Custom Web and mobile apps, once the exclusive purview of large companies with vast resources, have become a common hallmark of successful small and midsized businesses. Externally, apps can offer deeper engagement with customers through online and mobile access to useful tools and information. Internally, they can help workers communicate more effectively with highly customized real-time data on their desktop and mobile screens. But reaching the promised land of apps and money can be daunting, and not every app development adventure ends in success.
If you want to put a custom app to work for your business, you'll first need to make one critical decision: Should you outsource it, or try coding it in-house? This decision is so fundamental that many people overlook it entirely without even realizing they have options here. And failing to consider it carefully can cost your company dearly in both opportunities and money. We'll examine some of the most significant factors to help you make the best decision for your business, and give you a sense of what you'll experience if you decide to go the DIY route.
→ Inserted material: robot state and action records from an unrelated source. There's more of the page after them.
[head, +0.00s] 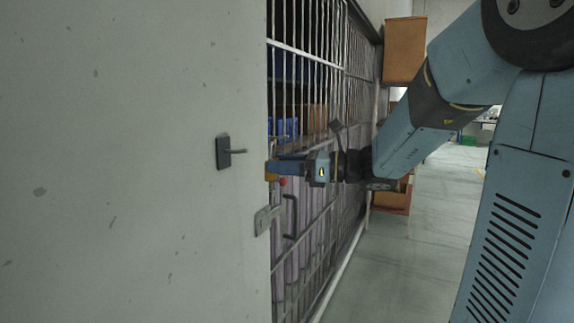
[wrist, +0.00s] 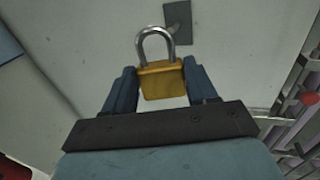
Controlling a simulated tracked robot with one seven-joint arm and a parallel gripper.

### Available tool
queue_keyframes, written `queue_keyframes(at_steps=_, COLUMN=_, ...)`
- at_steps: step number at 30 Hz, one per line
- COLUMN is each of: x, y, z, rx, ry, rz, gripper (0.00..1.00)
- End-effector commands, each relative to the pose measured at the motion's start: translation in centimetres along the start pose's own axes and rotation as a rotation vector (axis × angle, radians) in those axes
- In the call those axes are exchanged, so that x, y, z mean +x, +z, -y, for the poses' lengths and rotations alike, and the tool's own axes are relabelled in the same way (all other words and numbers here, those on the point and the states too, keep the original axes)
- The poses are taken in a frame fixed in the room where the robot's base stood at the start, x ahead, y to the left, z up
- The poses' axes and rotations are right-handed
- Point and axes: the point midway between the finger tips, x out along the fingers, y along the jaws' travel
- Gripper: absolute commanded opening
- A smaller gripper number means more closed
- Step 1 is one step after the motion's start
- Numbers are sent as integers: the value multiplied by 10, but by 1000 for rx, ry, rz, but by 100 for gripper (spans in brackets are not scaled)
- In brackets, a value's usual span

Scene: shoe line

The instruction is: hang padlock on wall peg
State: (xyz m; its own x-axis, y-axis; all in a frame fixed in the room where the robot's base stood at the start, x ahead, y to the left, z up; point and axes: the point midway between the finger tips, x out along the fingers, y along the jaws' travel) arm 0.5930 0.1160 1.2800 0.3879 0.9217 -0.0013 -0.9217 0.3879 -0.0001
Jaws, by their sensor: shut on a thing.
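A brass padlock (wrist: 163,80) with a steel shackle is held between the blue fingers of my gripper (wrist: 160,88) in the wrist view. Its shackle points up, toward the wall peg's dark plate (wrist: 178,22). In the head view the wall peg (head: 237,151) sticks out to the right from a dark plate on the pale wall. My gripper (head: 274,170) is to the right of the peg and slightly lower, with the padlock's brass body (head: 271,172) at its tip. The shackle is hard to make out in the head view. In the wrist view the shackle partly overlaps the plate; I cannot tell the depth between them.
A metal hasp (head: 266,219) is on the wall edge below my gripper. A barred cage gate (head: 310,210) with a dark handle (head: 291,217) stands behind my gripper. A wooden box (head: 404,50) is high at the back. Open floor (head: 435,240) lies to the right.

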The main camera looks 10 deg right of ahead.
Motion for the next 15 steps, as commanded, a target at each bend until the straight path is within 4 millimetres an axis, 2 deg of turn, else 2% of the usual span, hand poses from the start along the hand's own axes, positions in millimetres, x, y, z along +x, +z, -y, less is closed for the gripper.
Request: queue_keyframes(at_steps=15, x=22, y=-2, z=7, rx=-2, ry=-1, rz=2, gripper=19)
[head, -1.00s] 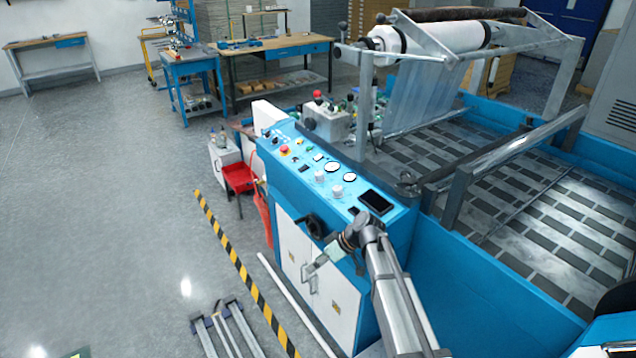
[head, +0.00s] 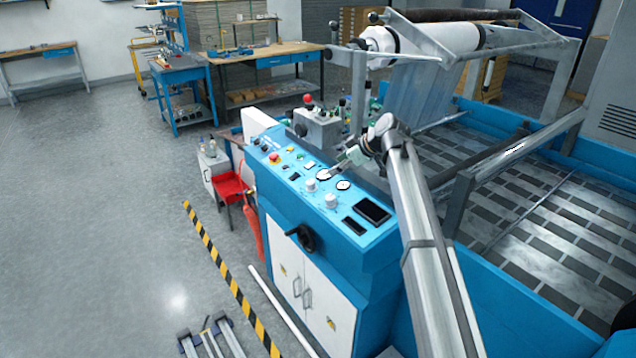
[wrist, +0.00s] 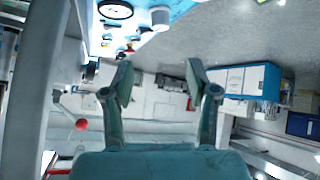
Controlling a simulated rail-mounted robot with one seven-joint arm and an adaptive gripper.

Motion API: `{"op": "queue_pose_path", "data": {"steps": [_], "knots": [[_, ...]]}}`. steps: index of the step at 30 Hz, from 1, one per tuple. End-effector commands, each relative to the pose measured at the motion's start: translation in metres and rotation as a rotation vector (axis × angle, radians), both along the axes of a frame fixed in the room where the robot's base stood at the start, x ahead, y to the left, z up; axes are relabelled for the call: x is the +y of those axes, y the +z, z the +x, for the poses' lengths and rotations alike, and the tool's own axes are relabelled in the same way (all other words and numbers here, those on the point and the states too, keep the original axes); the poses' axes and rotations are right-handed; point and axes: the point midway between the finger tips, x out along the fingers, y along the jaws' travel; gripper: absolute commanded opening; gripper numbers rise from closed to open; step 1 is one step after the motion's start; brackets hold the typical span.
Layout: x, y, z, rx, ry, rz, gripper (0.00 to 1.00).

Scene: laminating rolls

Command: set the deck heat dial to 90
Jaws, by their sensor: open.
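The blue control panel (head: 295,190) carries two white knobs, one nearer the middle (head: 310,185) and one closer to the screen (head: 331,200). I cannot tell which is the deck heat dial; labels and settings are too small to read. My gripper (head: 338,167) is over the panel's back edge, near the round gauges and behind the knobs, apart from both. In the wrist view my gripper (wrist: 160,82) is open with nothing between its fingers. A white knob (wrist: 160,17) and a gauge (wrist: 115,9) show at the top of that view, beyond the fingertips.
Two round gauges, one left (head: 322,173) and one right (head: 344,184), sit behind the knobs. A red button (head: 274,158) is farther left and a dark screen (head: 372,210) lies right. A black handwheel (head: 303,237) juts from the front. A grey block with a red-topped lever (head: 309,100) stands behind.

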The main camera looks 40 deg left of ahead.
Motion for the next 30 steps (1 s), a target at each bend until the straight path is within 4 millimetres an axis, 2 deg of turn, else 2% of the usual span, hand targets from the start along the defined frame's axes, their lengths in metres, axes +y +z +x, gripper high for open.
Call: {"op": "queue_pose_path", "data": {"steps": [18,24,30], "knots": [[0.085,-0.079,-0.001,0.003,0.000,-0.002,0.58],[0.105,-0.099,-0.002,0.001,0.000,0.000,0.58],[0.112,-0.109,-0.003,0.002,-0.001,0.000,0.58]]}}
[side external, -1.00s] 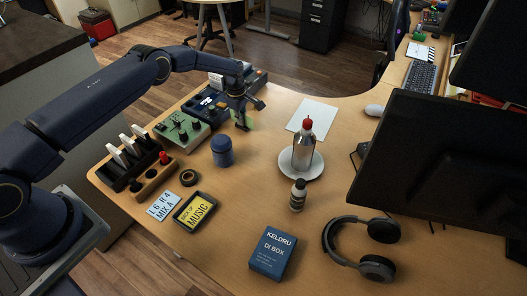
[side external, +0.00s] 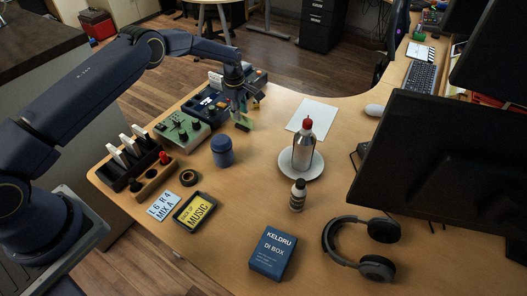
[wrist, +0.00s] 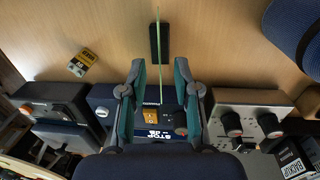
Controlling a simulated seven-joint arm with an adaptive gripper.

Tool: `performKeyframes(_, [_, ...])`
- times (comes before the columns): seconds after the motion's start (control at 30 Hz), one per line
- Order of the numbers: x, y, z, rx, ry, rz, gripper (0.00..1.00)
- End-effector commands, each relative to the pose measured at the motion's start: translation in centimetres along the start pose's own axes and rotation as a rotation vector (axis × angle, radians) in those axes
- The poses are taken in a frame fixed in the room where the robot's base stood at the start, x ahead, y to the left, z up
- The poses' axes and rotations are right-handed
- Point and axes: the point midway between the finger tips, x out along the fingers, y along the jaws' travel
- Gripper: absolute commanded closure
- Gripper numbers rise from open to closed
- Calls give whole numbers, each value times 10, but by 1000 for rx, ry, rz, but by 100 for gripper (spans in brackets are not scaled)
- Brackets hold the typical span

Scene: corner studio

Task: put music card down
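A card reading "BACK OF MUSIC" (side external: 195,212) lies yellow side up in a shallow black tray (side external: 178,222) at the front left of the desk. My gripper (side external: 244,103) is far from it, near the back devices. A thin green card (side external: 243,122) stands upright beneath my gripper. In the wrist view this green card (wrist: 158,75) shows edge-on, by a small black block (wrist: 159,42) on the desk. My gripper's teal finger pads (wrist: 160,90) are spread on either side of it, with gaps visible. Any lettering on the green card is unreadable.
A blue jar (side external: 222,151), green knob box (side external: 181,130) and blue device (side external: 206,106) stand near my gripper. A white label card (side external: 163,206) and tape roll (side external: 188,178) lie near the tray. A bottle (side external: 304,146) stands on a plate.

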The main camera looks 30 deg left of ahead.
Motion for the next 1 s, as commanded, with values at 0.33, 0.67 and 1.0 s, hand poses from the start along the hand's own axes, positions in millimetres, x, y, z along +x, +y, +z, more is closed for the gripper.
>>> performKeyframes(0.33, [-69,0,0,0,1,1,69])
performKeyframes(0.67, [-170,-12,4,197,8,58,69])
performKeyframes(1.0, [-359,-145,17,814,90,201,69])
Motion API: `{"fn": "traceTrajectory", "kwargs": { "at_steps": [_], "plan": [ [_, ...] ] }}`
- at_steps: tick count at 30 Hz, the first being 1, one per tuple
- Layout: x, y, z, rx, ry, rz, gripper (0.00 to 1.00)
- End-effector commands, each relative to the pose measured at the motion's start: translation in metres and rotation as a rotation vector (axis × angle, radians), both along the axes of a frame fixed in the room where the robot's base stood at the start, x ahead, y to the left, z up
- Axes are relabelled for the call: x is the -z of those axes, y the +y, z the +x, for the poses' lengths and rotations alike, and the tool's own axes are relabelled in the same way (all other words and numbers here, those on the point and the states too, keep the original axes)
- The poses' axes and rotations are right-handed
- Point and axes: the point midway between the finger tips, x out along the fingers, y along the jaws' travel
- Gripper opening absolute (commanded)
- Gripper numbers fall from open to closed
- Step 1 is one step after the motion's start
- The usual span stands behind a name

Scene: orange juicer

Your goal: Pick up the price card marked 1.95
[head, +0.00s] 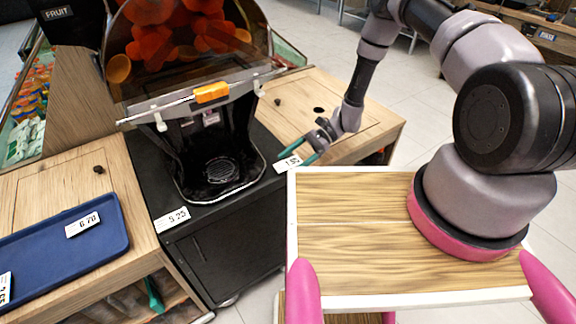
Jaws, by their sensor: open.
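The price card (287,163), which seems to read 1.95, is a small white card with dark digits. It lies at the right front edge of the black cabinet top, beside the juicer. My gripper (297,158) is open, with its green fingers reaching down from the right. The fingertips are at the card, one on its far side and one near its right end. I cannot tell whether they touch it. No object shows held in the gripper.
The juicer (208,150) stands on the black cabinet (225,245). Other cards read about 5.25 (172,219) and 6.70 (82,225). The latter lies on a blue tray (55,250). A wooden counter (375,125) lies behind my gripper.

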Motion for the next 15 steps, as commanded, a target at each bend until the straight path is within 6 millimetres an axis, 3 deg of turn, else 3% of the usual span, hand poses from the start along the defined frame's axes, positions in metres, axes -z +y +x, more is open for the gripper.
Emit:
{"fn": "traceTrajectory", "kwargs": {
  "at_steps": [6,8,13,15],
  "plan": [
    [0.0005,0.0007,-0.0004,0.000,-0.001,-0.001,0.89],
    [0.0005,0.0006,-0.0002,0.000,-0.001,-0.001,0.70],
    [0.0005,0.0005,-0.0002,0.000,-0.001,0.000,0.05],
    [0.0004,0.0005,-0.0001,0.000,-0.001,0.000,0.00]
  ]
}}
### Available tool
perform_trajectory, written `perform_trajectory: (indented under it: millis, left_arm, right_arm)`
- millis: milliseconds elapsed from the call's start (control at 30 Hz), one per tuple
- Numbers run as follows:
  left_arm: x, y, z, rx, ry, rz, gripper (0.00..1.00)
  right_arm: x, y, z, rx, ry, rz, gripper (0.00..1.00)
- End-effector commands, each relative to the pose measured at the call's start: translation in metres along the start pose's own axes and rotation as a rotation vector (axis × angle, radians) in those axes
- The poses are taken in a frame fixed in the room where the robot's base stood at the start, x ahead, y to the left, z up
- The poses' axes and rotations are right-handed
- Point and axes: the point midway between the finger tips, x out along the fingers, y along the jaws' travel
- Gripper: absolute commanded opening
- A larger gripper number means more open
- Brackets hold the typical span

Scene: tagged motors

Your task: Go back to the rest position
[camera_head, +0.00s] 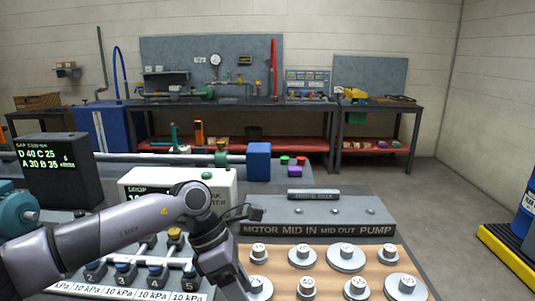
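My left arm comes in from the left and bends down at the wrist. My left gripper (224,266) points down at the bottom edge, just left of the wooden board with the round weights. Its fingertips are cut off or hidden, so I cannot see whether it is open or holds anything. My right gripper is not in view.
A wooden board (327,264) holds several round metal weights. Behind it is a grey box (318,213) labelled MOTOR MID IN MID OUT PUMP. A white display box (150,188), a black display box (62,170) and numbered valves (122,271) surround my arm. Open floor (440,200) lies right.

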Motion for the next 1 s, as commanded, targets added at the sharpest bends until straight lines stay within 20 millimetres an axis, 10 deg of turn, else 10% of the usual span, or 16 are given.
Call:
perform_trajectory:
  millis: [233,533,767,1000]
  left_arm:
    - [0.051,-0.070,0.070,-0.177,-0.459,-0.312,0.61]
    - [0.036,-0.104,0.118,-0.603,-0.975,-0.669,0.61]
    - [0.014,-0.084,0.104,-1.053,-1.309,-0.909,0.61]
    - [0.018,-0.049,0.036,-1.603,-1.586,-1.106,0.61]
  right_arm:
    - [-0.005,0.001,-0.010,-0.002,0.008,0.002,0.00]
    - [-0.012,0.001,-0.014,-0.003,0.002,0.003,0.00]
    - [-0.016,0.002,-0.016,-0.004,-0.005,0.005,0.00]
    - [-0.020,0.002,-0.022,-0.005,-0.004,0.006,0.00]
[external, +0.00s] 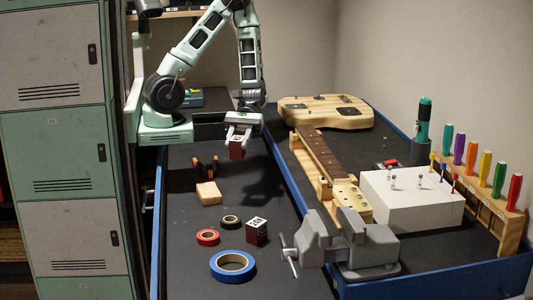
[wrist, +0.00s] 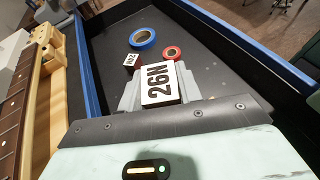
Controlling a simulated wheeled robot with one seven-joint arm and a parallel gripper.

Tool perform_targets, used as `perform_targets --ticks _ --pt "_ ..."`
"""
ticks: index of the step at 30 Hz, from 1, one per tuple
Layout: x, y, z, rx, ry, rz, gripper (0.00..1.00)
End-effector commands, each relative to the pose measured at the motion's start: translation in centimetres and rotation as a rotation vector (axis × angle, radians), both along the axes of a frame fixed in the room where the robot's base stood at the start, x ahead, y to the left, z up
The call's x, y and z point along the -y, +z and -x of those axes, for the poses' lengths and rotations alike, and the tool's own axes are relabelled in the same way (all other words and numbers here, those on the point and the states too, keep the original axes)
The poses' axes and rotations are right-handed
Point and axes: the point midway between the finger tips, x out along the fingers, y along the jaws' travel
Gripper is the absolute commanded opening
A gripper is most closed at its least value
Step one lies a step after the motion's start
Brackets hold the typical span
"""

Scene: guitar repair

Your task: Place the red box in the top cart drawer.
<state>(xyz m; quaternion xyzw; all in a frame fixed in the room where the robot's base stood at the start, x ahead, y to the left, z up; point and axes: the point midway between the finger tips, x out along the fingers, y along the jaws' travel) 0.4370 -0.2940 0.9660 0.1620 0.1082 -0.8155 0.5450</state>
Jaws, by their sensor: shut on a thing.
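My gripper (external: 239,136) is shut on a dark red box (external: 237,151) and holds it above the open top cart drawer (external: 190,265). In the wrist view the held box (wrist: 160,84) shows a white face marked "26N" between the fingers. A second dark red box (external: 257,236) with a white marked top sits on the drawer floor near the vise; it also shows in the wrist view (wrist: 131,60). The drawer has a dark floor and blue edges.
In the drawer lie blue tape (external: 232,266), red tape (external: 208,238), black tape (external: 231,222) and a wooden block (external: 208,193). A grey vise (external: 350,243), a guitar (external: 325,112) and a white box (external: 411,200) stand on the cart top. The drawer's front left floor looks clear.

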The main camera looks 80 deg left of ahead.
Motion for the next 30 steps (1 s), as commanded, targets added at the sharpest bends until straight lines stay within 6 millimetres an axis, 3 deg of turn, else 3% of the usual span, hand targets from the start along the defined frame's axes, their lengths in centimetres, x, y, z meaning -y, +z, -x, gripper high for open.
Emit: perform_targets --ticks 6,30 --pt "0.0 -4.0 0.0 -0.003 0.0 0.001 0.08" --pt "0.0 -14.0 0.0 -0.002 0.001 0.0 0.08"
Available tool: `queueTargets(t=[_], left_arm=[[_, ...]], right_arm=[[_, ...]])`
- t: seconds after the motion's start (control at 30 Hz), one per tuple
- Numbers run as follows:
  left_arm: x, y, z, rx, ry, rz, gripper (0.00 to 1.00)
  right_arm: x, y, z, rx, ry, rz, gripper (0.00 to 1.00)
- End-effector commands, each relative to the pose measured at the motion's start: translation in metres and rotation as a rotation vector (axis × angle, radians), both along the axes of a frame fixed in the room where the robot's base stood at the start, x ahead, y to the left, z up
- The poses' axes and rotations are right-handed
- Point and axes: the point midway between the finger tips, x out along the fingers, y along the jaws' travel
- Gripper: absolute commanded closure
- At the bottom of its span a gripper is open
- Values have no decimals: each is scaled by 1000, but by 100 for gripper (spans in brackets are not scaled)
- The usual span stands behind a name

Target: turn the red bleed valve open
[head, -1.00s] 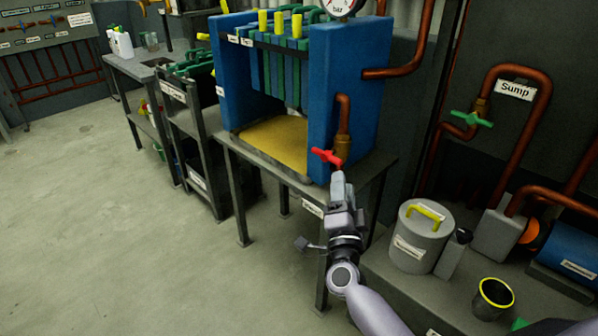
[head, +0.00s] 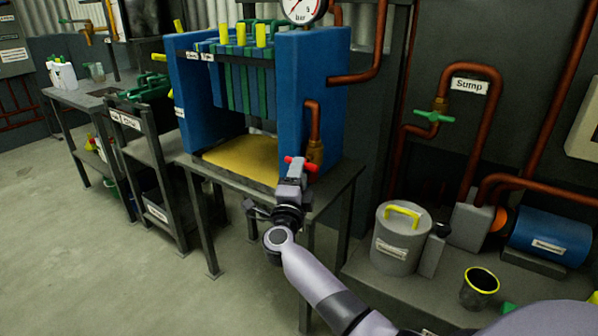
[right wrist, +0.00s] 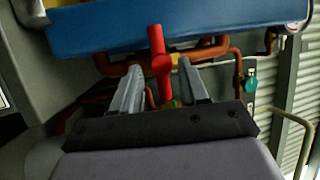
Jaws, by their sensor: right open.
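The red bleed valve (head: 302,164) has a red handle on a brass body below a copper pipe, on the right side of the blue press (head: 303,95). In the head view my right gripper (head: 294,166) is right at the handle and hides part of it. In the right wrist view the red handle (right wrist: 160,63) stands upright, between and just beyond the two fingertips of my open right gripper (right wrist: 158,72). I cannot tell whether the fingers touch the handle. My left gripper is not in view.
A steel table (head: 328,190) carries the press. A grey lidded can (head: 398,245), a black cup with a yellow rim (head: 479,288) and a blue motor (head: 550,240) stand on a low bench to the right. A copper sump pipe with a green valve (head: 434,117) rises behind. Floor at left is clear.

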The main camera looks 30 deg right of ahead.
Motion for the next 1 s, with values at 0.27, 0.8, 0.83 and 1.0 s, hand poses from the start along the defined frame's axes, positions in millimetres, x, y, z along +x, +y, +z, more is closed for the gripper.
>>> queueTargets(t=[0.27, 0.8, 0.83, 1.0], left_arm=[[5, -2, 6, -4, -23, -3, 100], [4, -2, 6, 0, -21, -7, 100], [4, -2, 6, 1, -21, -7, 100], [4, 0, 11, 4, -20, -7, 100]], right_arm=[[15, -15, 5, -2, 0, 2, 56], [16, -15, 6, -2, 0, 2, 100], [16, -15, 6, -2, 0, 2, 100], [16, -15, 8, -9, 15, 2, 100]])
Assess your business's app needs
Does your business really need a completely new app, or will you get more benefit from an existing package that can be tweaked to meet your needs? The answer to this question depends largely on what you're looking to accomplish. If, for instance, you just want to add blogging or social media feeds to your website, you can get the job done with any number of free, easy-to-configure options. Or if your goal is to improve internal communication about customer accounts, you'd almost certainly be better served by a proven customer relationship management (CRM) package than by a homegrown database app.
If, however, your idea is more novel, like, oh, let's say you wanted to crank up customer engagement at your landscaping business with an app that lets customers submit sketches and pictures of their yards, then you'll probably have to go totally custom (or at least build your solution out of a variety of existing components).
Do you need your app to work on a specific platform, such as iOS, Android, or Windows? Do you need cross-platform functionality? The question of whether to create a native app that runs on a specific platform or a responsive Web app that can run on any device with a browser shouldn't be taken lightly. The answer will depend on how the app will be used, as well as your budget and development time. Native apps typically require more development time than Web apps, and if you need the app to work on multiple platforms, going the native route can double or triple your up-front costs and add considerable expense and complexity to the maintenance of your apps.
Naturally, the importance of the app and the data it will manage are essential considerations, too. Regardless of whether your app is totally original or built from an off-the-shelf platform, apps that will handle sensitive data or that are critical to the functioning of the business can demand a different level of investment and diligence than apps that are merely nice to have. For sensitive, business-critical apps, it's usually advisable to put development in the hands of the most proven, experienced dev team you can get to ensure the data is handled securely and the app is optimized for performance and reliability -- for the overwhelming majority small and mid-sized companies, that means an outsourced team.